DATA FOR THIS EXERCISE:
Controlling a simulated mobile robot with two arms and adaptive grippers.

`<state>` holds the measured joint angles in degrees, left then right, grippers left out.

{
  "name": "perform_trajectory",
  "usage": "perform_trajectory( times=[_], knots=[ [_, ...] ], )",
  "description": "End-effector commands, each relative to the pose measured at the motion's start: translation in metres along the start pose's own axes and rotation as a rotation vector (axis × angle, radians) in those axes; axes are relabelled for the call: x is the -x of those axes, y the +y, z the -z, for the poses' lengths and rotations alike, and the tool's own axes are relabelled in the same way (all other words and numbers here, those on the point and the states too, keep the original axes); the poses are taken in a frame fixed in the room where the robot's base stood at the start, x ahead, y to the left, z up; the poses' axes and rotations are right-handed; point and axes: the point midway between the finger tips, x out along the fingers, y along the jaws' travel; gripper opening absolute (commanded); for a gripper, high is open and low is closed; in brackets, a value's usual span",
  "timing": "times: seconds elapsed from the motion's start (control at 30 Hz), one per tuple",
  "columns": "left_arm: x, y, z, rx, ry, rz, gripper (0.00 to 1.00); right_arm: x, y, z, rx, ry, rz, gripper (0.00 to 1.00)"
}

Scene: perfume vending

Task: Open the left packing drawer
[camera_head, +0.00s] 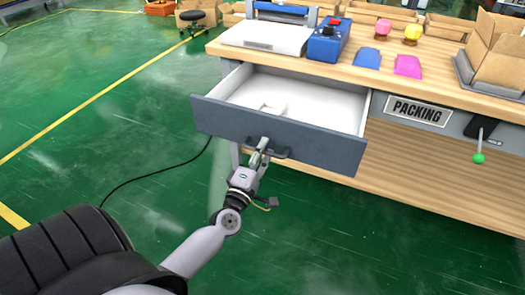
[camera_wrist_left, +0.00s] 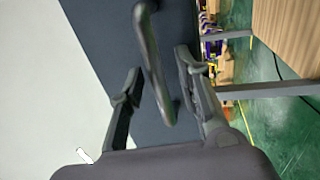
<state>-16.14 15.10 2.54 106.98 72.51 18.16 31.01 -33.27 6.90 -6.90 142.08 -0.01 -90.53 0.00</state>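The left packing drawer (camera_head: 278,135) is pulled out from under the wooden workbench, with a dark grey front and a white inside. Its dark bar handle (camera_head: 280,154) is on the front; the handle also shows in the left wrist view (camera_wrist_left: 152,62). My left gripper (camera_head: 260,150) is at the handle. In the left wrist view, its two fingers (camera_wrist_left: 158,80) are apart, one on each side of the handle, with visible gaps. My right gripper is in neither view.
The workbench top (camera_head: 340,75) holds a blue device (camera_head: 329,40), a blue pouch (camera_head: 367,58), a pink pouch (camera_head: 408,66) and a cardboard box (camera_head: 497,55). A PACKING sign (camera_head: 417,110) is right of the drawer.

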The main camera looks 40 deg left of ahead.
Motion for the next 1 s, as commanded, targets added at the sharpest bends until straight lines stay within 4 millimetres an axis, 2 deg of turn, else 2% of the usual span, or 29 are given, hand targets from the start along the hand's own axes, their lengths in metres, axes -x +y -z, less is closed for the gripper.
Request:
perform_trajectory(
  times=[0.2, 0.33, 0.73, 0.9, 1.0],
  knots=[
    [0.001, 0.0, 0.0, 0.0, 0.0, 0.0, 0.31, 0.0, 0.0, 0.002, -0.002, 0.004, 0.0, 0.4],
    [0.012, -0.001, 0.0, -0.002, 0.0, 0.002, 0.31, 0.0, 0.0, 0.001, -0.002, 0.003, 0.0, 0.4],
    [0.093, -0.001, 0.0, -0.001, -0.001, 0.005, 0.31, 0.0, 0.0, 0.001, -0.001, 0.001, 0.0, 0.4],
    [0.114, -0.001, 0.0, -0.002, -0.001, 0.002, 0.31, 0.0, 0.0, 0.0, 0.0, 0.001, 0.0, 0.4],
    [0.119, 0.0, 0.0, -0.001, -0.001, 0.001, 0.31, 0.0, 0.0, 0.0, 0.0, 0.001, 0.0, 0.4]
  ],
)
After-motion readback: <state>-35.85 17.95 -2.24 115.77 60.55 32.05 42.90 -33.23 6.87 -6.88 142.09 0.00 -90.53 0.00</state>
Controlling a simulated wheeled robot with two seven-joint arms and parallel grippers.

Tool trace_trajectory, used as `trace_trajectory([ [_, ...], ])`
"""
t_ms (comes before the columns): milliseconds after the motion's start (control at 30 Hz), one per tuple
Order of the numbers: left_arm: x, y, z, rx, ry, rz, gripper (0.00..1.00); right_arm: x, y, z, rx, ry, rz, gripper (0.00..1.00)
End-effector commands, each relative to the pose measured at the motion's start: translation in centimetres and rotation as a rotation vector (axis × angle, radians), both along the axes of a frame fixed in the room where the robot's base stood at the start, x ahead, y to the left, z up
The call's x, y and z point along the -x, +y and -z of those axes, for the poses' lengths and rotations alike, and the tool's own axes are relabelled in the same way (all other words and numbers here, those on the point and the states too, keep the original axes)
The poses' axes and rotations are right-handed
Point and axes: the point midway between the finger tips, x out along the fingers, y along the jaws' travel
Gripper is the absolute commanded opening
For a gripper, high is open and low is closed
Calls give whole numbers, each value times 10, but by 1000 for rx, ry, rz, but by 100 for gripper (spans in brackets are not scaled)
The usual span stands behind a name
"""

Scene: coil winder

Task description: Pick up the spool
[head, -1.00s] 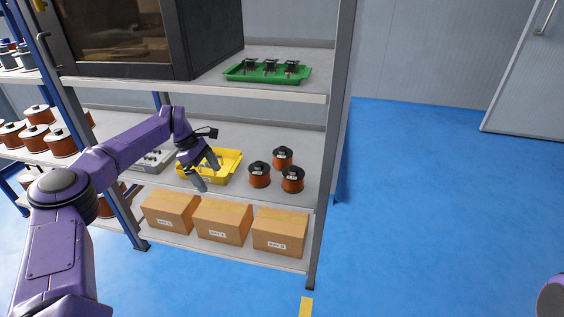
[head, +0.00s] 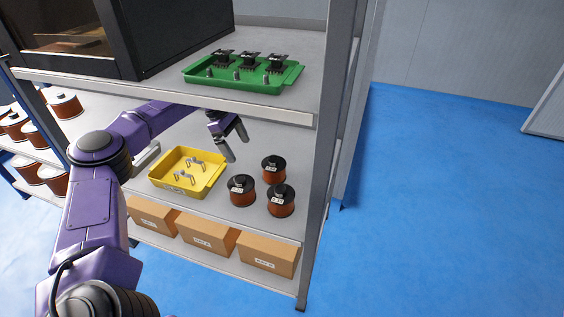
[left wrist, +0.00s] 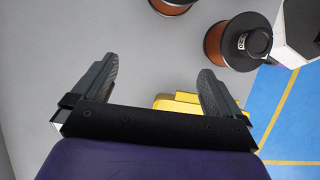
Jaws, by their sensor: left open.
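Three spools with copper-coloured winding and black flanges stand upright on the middle shelf in the head view: a left one (head: 242,190), a back one (head: 273,169) and a front right one (head: 280,200). My left gripper (head: 237,146) is open and empty, above the shelf between the yellow tray and the spools, behind the left spool. One spool (left wrist: 236,42) shows at the upper right there, and another (left wrist: 172,4) is cut off by the top edge. My right gripper is not in view.
A yellow tray (head: 160,186) with metal parts lies left of the spools. The upper shelf (head: 300,113) with a green tray (head: 200,76) hangs over my left arm. A grey shelf post (head: 322,170) stands right of the spools. Cardboard boxes (head: 268,254) sit below.

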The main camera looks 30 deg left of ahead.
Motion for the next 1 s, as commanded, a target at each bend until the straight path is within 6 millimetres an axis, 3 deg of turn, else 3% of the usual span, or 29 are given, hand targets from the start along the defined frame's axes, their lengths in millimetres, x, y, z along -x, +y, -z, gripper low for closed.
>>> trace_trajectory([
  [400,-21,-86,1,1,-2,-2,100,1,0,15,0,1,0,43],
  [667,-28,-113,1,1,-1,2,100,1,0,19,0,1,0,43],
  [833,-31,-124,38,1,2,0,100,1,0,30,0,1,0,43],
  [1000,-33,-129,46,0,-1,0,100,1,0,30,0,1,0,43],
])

SHORT EXERCISE:
Go through the entries above and copy every line containing "joint".

CORRECT OUTPUT:
`<state>` holds the measured joint angles in degrees, left then right, grippers left out.
Controlling a simulated wheeled robot with two seven-joint arms and parallel grippers.

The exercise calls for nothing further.